[Records of robot episodes]

----

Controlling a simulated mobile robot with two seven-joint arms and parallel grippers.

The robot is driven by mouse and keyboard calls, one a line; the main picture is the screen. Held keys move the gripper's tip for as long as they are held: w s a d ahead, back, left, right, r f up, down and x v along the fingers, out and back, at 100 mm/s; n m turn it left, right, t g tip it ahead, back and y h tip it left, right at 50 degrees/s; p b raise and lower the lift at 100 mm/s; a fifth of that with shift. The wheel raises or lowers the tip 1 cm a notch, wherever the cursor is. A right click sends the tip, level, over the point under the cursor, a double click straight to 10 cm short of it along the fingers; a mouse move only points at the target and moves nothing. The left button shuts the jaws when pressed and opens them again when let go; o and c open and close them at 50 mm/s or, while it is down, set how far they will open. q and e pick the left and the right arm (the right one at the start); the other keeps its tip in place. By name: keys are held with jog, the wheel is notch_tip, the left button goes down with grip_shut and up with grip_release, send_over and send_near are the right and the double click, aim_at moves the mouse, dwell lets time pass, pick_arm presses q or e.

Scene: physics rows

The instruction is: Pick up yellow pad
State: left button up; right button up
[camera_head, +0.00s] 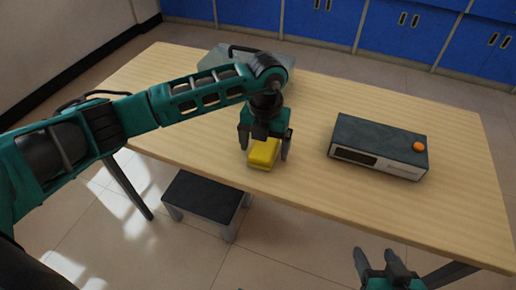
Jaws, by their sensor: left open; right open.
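The yellow pad (263,153) lies on the wooden table (440,130) near its front edge. My left gripper (265,152) is pointed down over the pad. It is open, with one finger on each side of the pad, and the gripper body hides the pad's far part. I cannot tell whether the fingers touch it. My right gripper (376,258) is open and empty at the bottom right, low in front of the table's edge.
A dark-topped box device (380,140) with an orange knob (418,146) stands right of the pad. A grey object (222,54) lies at the back, partly hidden by my left arm. A black-topped stool (205,195) stands in front. The table's right end is clear.

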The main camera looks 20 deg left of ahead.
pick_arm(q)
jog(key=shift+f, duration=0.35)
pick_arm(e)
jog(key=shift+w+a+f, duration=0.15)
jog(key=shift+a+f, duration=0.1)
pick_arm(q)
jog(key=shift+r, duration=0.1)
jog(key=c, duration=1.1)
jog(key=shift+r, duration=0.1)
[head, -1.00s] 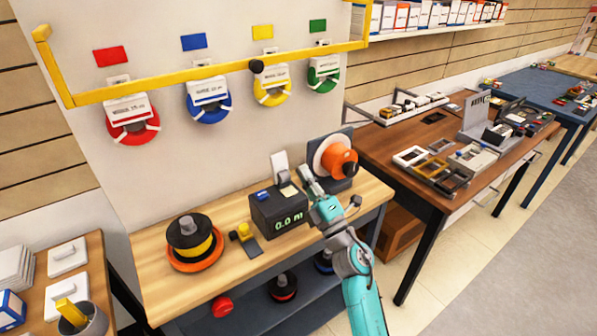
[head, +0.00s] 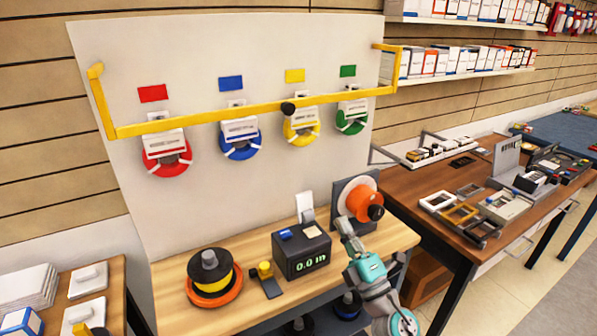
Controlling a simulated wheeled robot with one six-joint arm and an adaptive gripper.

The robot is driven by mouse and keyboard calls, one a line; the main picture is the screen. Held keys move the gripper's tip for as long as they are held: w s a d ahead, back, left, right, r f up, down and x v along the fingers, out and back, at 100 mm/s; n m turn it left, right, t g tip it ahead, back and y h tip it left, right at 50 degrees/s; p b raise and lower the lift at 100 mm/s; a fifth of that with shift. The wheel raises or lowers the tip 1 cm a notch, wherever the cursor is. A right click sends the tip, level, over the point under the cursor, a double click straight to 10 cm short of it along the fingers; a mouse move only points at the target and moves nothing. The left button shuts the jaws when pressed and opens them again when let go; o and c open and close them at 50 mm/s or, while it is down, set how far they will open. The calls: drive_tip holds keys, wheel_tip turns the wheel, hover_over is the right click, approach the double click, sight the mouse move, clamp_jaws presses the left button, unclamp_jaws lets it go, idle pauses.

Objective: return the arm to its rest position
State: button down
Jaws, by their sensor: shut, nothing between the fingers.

----

* _Task requirements_
Copy word for word every line from the one with "State: left button up; right button up" through the one with "[camera_head, +0.00s]", including both. No pictures belong in the copy.

* _Correct output_
State: left button up; right button up
[camera_head, +0.00s] 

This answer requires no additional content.